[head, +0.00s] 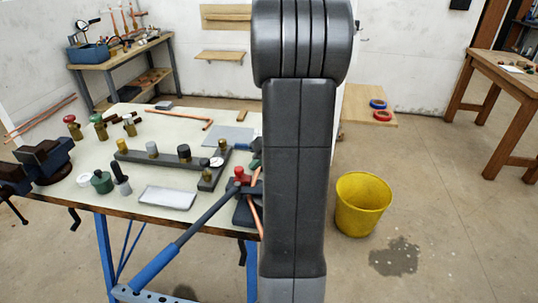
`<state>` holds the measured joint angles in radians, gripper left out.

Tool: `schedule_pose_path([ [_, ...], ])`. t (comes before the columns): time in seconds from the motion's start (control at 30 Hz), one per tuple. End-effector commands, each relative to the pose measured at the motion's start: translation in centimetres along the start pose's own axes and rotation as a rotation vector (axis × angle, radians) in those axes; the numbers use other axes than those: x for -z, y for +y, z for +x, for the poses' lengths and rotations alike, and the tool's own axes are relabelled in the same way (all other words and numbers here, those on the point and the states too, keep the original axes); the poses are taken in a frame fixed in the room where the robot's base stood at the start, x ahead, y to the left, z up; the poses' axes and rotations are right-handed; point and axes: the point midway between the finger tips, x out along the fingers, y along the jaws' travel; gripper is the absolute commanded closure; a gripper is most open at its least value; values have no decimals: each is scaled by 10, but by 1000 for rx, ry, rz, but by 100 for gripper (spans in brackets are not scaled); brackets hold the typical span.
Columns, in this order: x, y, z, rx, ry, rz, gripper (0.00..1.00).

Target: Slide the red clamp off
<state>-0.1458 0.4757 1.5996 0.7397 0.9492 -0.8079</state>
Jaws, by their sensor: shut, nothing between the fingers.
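I cannot pick out the red clamp with certainty. A small red-topped piece (240,174) sits near the right edge of the workbench (185,222), beside a dark tool with a long blue-handled bar (155,265). My own arm stands in front of this end of the bench and hides part of it. Another red-topped brass fitting (72,125) stands at the left of the bench. A red ring (382,115) lies on a wooden board to the right, close to a blue ring (378,104). My gripper does not show.
A yellow bucket (362,205) stands on the floor right of the bench, near a dark floor stain (395,257). A vise (45,165) is at the bench's left end. A dark manifold (170,157) and a grey tray (166,197) lie on top. Floor at the right is open.

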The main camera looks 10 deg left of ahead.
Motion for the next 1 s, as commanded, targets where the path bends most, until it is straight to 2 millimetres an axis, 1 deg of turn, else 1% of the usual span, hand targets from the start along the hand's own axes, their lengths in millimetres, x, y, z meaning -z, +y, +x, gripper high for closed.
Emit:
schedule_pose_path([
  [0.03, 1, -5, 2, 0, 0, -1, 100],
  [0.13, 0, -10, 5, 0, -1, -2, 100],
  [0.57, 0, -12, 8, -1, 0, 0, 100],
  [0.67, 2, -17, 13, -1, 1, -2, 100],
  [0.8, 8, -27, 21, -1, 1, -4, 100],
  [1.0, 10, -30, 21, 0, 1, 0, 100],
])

------------------------------

(Your instructions)
Quote the preceding listing precisely and completely, omitting its images.

(Solution for this problem)
[head, +0.00s] 
`<state>` holds the measured joint angles in radians, gripper left out.

Tool: `schedule_pose_path([ [_, ...], ])`. t (comes before the columns): time in seconds from the motion's start (control at 30 Hz), one per tuple. End-effector commands, each relative to the pose measured at the motion's start: translation in centimetres along the start pose's own axes and rotation as a rotation vector (axis × angle, radians) in those axes; the numbers use other axes than those: x for -z, y for +y, z for +x, for the poses' lengths and rotations alike, and the tool's own axes are relabelled in the same way (all other words and numbers here, those on the point and the states too, keep the original axes); the poses are taken in a frame fixed in the room where the robot's base stood at the start, x ahead, y to the left, z up; the poses' axes and rotations are right-handed; point and axes: the point midway between the finger tips, x out along the fingers, y along the jaws' travel; gripper is the absolute commanded closure; a gripper is most open at its least value; values have no decimals: each is scaled by 10, but by 1000 for rx, ry, rz, but by 100 for gripper (spans in brackets are not scaled); brackets hold the typical span.
Columns, in this order: x, y, z, rx, ry, rz, gripper (0.00..1.00).

Target: Slide the red clamp off
<state>-0.1458 0.4757 1.5996 0.7397 0.9492 -0.8079</state>
Jaws, by their sensor: shut, nothing between the fingers.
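I cannot pick out the red clamp with certainty. A small red-topped piece (240,174) sits near the right edge of the workbench (185,222), beside a dark tool with a long blue-handled bar (155,265). My own arm stands in front of this end of the bench and hides part of it. Another red-topped brass fitting (72,125) stands at the left of the bench. A red ring (382,115) lies on a wooden board to the right, close to a blue ring (378,104). My gripper does not show.
A yellow bucket (362,205) stands on the floor right of the bench, near a dark floor stain (395,257). A vise (45,165) is at the bench's left end. A dark manifold (170,157) and a grey tray (166,197) lie on top. Floor at the right is open.

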The main camera looks 10 deg left of ahead.
Motion for the next 1 s, as commanded, targets where the path bends most, until it is straight to 2 millimetres an axis, 1 deg of turn, else 1% of the usual span, hand targets from the start along the hand's own axes, their lengths in millimetres, x, y, z meaning -z, +y, +x, gripper high for closed.
Emit:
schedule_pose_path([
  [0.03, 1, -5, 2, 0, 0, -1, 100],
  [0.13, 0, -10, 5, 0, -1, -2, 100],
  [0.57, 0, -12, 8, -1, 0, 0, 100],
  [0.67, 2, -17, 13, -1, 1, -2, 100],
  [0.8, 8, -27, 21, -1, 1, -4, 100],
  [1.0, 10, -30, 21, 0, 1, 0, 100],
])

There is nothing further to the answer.